# Material to process
——
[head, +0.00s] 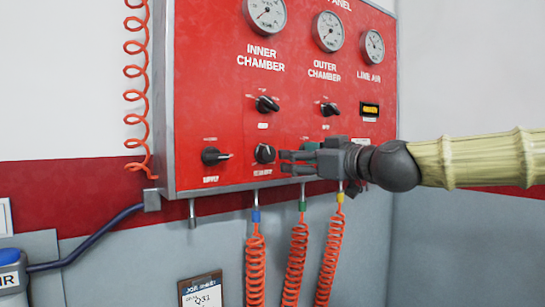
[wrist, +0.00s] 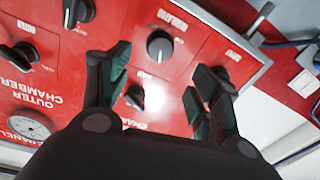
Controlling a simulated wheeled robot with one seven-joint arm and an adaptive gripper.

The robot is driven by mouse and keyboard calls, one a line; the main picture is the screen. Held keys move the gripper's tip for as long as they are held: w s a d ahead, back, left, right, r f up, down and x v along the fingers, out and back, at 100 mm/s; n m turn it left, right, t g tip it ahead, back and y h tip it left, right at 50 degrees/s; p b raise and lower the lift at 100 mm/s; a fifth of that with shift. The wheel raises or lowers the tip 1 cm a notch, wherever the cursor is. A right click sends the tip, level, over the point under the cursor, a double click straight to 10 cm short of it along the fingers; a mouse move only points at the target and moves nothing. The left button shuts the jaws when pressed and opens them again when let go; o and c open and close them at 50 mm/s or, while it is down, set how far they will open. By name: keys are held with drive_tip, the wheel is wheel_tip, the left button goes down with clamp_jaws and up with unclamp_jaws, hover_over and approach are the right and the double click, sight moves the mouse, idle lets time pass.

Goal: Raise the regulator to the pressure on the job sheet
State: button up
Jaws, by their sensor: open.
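The regulator (head: 264,153) is a round black knob in the lower row of the red panel, with a label under it. In the wrist view the regulator (wrist: 160,46) lies between and beyond my two fingers. My gripper (head: 285,161) is open and empty, just right of the knob in the head view; I cannot tell whether it touches. In the wrist view my gripper (wrist: 157,64) has its fingers spread on both sides. The job sheet (head: 201,291) hangs below the panel; its handwritten figure is hard to read and its bottom is cut off.
The supply knob (head: 214,156) sits left of the regulator, and the inner chamber knob (head: 266,104) above it. Gauges line the top, including the inner chamber gauge (head: 266,14). A lit amber display (head: 370,109) is at right. Coiled orange hoses (head: 255,265) hang below.

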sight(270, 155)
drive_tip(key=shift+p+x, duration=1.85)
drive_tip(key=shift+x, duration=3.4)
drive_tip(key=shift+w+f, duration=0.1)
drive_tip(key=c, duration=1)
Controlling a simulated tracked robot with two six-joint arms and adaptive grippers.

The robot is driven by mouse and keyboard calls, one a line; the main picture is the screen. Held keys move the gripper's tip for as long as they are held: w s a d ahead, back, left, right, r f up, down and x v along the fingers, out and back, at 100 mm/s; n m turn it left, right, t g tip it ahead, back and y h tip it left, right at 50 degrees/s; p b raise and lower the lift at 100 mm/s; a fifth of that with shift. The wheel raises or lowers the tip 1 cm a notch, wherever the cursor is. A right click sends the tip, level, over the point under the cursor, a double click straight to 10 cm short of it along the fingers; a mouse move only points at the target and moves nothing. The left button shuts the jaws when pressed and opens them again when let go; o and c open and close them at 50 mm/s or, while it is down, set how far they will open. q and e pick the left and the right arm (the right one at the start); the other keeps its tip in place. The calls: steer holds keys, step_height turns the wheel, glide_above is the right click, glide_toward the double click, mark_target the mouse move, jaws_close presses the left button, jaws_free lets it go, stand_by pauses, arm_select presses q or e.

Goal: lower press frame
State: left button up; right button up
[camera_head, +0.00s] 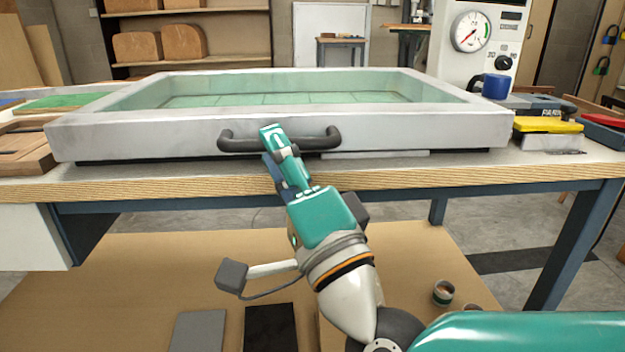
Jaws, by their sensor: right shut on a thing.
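The press frame (130,132) is a wide light-grey rectangular frame with a greenish translucent sheet (290,99) inside it. It lies low over the workbench, with a thin dark gap along its underside. A dark bar handle (322,141) is fixed to the middle of its front face. My right gripper (270,135), teal and grey, reaches up from the lower right and is shut on the handle left of its middle. The gripper hides part of the handle. My left gripper is not in view.
The workbench (420,178) has a light wooden edge. A gauge unit (472,45), a blue cup (495,86) and a yellow-topped block (548,125) stand at the right. Wooden pieces (25,150) lie at the left. A lower shelf (130,290) carries dark slabs and small cans.

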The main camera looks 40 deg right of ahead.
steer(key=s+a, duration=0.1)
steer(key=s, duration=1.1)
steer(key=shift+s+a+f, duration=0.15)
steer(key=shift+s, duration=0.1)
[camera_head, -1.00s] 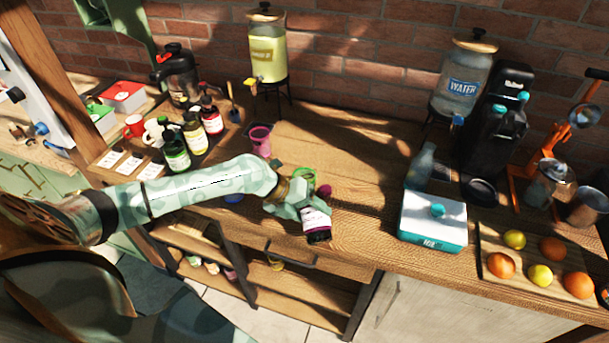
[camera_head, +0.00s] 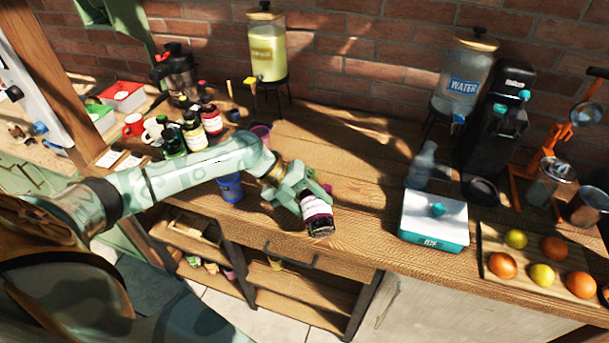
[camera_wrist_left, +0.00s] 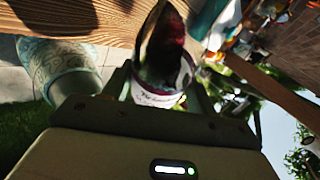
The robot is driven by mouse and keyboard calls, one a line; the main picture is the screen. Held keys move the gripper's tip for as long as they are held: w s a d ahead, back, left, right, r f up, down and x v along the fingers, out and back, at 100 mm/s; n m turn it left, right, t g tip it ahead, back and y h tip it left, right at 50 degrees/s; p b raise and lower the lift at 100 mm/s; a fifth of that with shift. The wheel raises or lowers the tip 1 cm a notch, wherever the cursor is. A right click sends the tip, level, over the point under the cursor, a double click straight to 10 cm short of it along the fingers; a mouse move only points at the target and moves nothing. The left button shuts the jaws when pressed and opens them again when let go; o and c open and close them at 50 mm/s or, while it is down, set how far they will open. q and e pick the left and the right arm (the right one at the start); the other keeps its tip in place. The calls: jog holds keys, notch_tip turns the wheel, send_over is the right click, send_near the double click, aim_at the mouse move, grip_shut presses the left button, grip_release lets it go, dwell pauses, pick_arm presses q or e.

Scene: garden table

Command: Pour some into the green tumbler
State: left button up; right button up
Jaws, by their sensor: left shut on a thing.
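My left gripper (camera_head: 291,187) is shut on a dark purple bottle (camera_head: 319,222) with a white and purple label. The bottle is tilted, its dark end towards the table's front edge. It also shows in the left wrist view (camera_wrist_left: 168,50), between the fingers. I cannot see any liquid leaving it. The green tumbler does not show clearly now; the gripper and arm cover the spot where it stood. A small pink thing (camera_head: 328,188) shows just behind the bottle. My right gripper is not in view.
A blue tumbler (camera_head: 230,188) stands by my left forearm, and a pink tumbler (camera_head: 262,131) stands behind it. Several bottles (camera_head: 211,121) stand at the left. A white and teal box (camera_head: 432,216) is to the right. The wooden counter (camera_head: 360,160) is clear in the middle.

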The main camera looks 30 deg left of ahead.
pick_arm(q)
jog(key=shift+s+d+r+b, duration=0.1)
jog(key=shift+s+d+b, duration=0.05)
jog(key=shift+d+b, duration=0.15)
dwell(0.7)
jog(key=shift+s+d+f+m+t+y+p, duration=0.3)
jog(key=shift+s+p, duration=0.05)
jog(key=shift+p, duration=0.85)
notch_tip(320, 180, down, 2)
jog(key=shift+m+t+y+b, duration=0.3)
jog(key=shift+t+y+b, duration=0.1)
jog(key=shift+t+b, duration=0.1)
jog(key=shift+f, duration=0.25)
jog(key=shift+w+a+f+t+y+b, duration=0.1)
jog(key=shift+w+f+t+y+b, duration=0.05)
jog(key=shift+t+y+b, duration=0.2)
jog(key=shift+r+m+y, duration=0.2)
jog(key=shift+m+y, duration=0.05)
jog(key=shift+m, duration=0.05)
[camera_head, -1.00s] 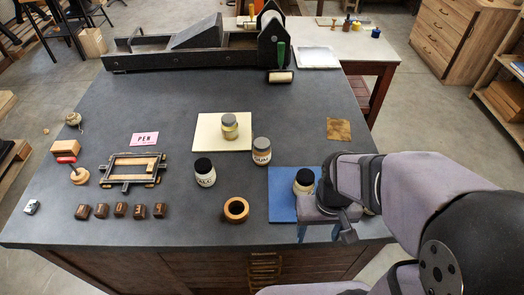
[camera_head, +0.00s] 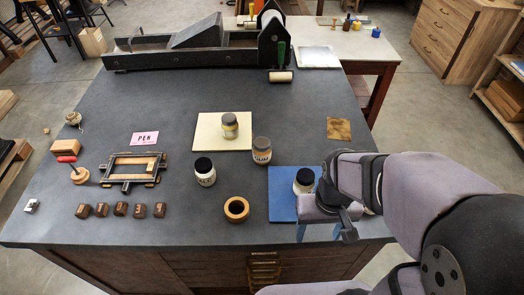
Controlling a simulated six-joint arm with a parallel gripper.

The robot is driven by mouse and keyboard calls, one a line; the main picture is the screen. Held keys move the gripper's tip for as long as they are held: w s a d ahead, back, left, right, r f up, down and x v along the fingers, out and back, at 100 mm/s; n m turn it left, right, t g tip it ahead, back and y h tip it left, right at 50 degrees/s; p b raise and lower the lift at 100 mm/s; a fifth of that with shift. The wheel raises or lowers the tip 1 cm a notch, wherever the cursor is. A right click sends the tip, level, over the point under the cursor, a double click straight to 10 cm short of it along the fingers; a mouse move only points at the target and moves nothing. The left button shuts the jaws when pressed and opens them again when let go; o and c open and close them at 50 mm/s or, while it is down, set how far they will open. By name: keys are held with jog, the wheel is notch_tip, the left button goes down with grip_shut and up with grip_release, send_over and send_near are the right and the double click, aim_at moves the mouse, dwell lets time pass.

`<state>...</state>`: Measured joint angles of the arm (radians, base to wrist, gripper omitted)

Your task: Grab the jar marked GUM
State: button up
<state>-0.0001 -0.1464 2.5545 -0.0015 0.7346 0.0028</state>
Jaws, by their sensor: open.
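A jar with a grey lid and dark lettering on its label (camera_head: 262,152) stands upright right of the middle of the table; the lettering looks like GUM but is too small to read surely. A similar grey-lidded jar (camera_head: 230,126) stands on a cream mat. A black-lidded white jar (camera_head: 205,173) stands left of centre. Another dark-lidded jar (camera_head: 304,182) stands on a blue mat, close beside my gripper, its lower part partly hidden. My gripper (camera_head: 319,231) is open, its fingers pointing down at the blue mat's front edge, right of and nearer than the GUM-like jar.
The cream mat (camera_head: 206,145) and blue mat (camera_head: 282,211) lie flat. A framed press piece (camera_head: 129,169), several dark blocks (camera_head: 120,210) and a pink PEN card (camera_head: 145,138) are at left. A black press (camera_head: 185,60) spans the back. Mid-table is mostly clear.

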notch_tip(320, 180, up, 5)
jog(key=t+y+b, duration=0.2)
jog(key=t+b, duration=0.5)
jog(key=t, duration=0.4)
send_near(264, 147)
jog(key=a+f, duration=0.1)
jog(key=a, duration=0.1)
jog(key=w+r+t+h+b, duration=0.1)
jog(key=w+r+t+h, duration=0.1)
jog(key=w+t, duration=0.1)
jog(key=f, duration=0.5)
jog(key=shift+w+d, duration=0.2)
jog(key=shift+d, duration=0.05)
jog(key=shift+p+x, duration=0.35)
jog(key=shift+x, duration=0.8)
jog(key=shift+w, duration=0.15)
——
# What you need to do
Nothing but the lines from the one with "dwell lets time pass." to the one with "<state>-0.0001 -0.1464 2.5545" should be echoed, both of them included, exactly as written.

# Answer for this exercise
The robot is driven by mouse and keyboard calls, one a line; the main picture is the screen. Held keys move the gripper's tip for as long as they are held: w s a d ahead, back, left, right, r f up, down and x v along the fingers, out and back, at 100 mm/s; n m turn it left, right, t g tip it ahead, back and y h tip it left, right at 50 degrees/s; p b raise and lower the lift at 100 mm/s; a fifth of that with shift. The wheel raises or lowers the tip 1 cm a notch, wherever the cursor is. A right click sends the tip, level, over the point under the cursor, a double click straight to 10 cm short of it along the fingers; a mouse move only points at the target and moves nothing. The left button shuts the jaws when pressed and opens them again when let go; o and c open and close them at 50 mm/s or, while it is down, set how far they will open. By name: keys are held with jog, the wheel is notch_tip, the left button goes down with grip_shut and up with grip_release, send_over and send_near are the right and the double click, aim_at moves the mouse, dwell lets time pass.

`<state>...</state>`: Measured joint angles of the arm (radians, base to wrist, gripper omitted)

Your task: Grab the jar marked GUM
State: button up
<state>-0.0001 -0.1464 2.5545 -0.0015 0.7346 0.0028</state>

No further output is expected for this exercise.